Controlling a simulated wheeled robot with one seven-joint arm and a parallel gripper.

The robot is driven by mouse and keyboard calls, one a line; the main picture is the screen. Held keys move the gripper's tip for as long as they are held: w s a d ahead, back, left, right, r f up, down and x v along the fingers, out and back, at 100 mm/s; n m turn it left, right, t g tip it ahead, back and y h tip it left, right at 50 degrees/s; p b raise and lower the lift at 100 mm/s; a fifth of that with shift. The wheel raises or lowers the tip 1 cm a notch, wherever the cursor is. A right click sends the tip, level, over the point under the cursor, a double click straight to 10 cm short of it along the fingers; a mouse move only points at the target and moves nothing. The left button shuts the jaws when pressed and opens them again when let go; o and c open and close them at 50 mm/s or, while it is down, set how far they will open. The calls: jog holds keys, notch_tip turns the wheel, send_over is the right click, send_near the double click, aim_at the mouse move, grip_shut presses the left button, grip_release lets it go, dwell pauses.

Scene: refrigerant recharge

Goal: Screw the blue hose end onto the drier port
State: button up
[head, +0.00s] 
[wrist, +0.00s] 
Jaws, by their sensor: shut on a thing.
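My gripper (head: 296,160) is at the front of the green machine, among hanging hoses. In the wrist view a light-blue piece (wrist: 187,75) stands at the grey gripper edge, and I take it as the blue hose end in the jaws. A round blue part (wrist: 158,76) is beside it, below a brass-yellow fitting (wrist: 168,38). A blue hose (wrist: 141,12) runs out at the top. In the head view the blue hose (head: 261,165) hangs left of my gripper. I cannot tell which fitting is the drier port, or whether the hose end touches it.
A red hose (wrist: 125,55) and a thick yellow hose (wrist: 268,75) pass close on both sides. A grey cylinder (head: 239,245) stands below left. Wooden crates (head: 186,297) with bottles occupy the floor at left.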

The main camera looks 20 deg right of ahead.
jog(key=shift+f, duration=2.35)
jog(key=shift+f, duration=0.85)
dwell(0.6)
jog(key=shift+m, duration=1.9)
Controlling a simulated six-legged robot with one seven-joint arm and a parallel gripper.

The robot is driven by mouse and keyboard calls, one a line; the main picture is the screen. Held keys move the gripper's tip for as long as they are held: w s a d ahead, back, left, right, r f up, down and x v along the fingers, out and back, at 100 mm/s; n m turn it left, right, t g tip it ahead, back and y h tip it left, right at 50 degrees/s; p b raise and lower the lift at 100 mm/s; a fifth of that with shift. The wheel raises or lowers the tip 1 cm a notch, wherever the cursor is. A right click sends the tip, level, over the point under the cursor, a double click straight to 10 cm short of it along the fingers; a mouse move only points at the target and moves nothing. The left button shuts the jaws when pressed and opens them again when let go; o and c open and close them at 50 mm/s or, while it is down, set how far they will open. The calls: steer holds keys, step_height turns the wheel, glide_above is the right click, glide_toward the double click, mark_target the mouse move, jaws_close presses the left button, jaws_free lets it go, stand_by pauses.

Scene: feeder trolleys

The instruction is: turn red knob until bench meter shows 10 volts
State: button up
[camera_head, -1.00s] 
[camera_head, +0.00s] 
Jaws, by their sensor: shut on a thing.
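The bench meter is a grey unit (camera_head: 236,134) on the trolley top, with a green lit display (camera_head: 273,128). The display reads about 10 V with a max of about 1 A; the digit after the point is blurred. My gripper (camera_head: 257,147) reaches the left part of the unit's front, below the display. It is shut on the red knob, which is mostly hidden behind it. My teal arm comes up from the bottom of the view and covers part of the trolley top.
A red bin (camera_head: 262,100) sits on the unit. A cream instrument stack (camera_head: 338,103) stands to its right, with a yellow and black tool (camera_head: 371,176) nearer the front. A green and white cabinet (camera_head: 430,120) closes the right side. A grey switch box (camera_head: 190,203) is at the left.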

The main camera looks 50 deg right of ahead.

^^^^^^^^

AIM OF THE TASK —
Take the lines above and print them exactly.

THE COMPLETED TASK —
Controlling a simulated wheeled robot with one seven-joint arm and a parallel gripper.

The robot is driven by mouse and keyboard calls, one a line; the main picture is the screen. Held keys move the gripper's tip for as long as they are held: w s a d ahead, back, left, right, r f up, down and x v along the fingers, out and back, at 100 mm/s; n m turn it left, right, t g tip it ahead, back and y h tip it left, right at 50 degrees/s; p b raise and lower the lift at 100 mm/s; a fifth of that with shift. The wheel raises or lowers the tip 1 cm a notch, wherever the cursor is. A right click sends the tip, level, over the point under the cursor, a double click straight to 10 cm short of it along the fingers; a mouse move only points at the target and moves nothing. The left button shuts the jaws when pressed and opens them again when let go; o and c open and close them at 50 mm/s or, while it is down, set how far they will open. The calls: jog holds keys, notch_tip turns the wheel, send_over is the right click, send_near the double click, aim_at the mouse move, grip_shut presses the left button, grip_release lets it go, dwell pauses.

Scene: refrigerant recharge

Goal: Screw the blue hose end onto the drier port
State: button up
[head, +0.00s] 
[wrist, +0.00s] 
Jaws, by their sensor: shut on a thing.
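My gripper (head: 296,160) is at the front of the green machine, among hanging hoses. In the wrist view a light-blue piece (wrist: 187,75) stands at the grey gripper edge, and I take it as the blue hose end in the jaws. A round blue part (wrist: 158,76) is beside it, below a brass-yellow fitting (wrist: 168,38). A blue hose (wrist: 141,12) runs out at the top. In the head view the blue hose (head: 261,165) hangs left of my gripper. I cannot tell which fitting is the drier port, or whether the hose end touches it.
A red hose (wrist: 125,55) and a thick yellow hose (wrist: 268,75) pass close on both sides. A grey cylinder (head: 239,245) stands below left. Wooden crates (head: 186,297) with bottles occupy the floor at left.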

The main camera looks 20 deg right of ahead.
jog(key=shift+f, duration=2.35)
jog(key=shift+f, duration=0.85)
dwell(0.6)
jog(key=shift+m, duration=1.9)
Controlling a simulated six-legged robot with one seven-joint arm and a parallel gripper.

The robot is driven by mouse and keyboard calls, one a line; the main picture is the screen. Held keys move the gripper's tip for as long as they are held: w s a d ahead, back, left, right, r f up, down and x v along the fingers, out and back, at 100 mm/s; n m turn it left, right, t g tip it ahead, back and y h tip it left, right at 50 degrees/s; p b raise and lower the lift at 100 mm/s; a fifth of that with shift. The wheel raises or lowers the tip 1 cm a notch, wherever the cursor is. A right click sends the tip, level, over the point under the cursor, a double click straight to 10 cm short of it along the fingers; a mouse move only points at the target and moves nothing. The left button shuts the jaws when pressed and opens them again when let go; o and c open and close them at 50 mm/s or, while it is down, set how far they will open. The calls: steer holds keys, step_height turns the wheel, glide_above is the right click, glide_toward the double click, mark_target the mouse move, jaws_close presses the left button, jaws_free lets it go, stand_by pauses.

Scene: feeder trolleys

The instruction is: turn red knob until bench meter shows 10 volts
State: button up
[camera_head, -1.00s] 
[camera_head, +0.00s] 
Jaws, by their sensor: shut on a thing.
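The bench meter is a grey unit (camera_head: 236,134) on the trolley top, with a green lit display (camera_head: 273,128). The display reads about 10 V with a max of about 1 A; the digit after the point is blurred. My gripper (camera_head: 257,147) reaches the left part of the unit's front, below the display. It is shut on the red knob, which is mostly hidden behind it. My teal arm comes up from the bottom of the view and covers part of the trolley top.
A red bin (camera_head: 262,100) sits on the unit. A cream instrument stack (camera_head: 338,103) stands to its right, with a yellow and black tool (camera_head: 371,176) nearer the front. A green and white cabinet (camera_head: 430,120) closes the right side. A grey switch box (camera_head: 190,203) is at the left.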

The main camera looks 50 deg right of ahead.

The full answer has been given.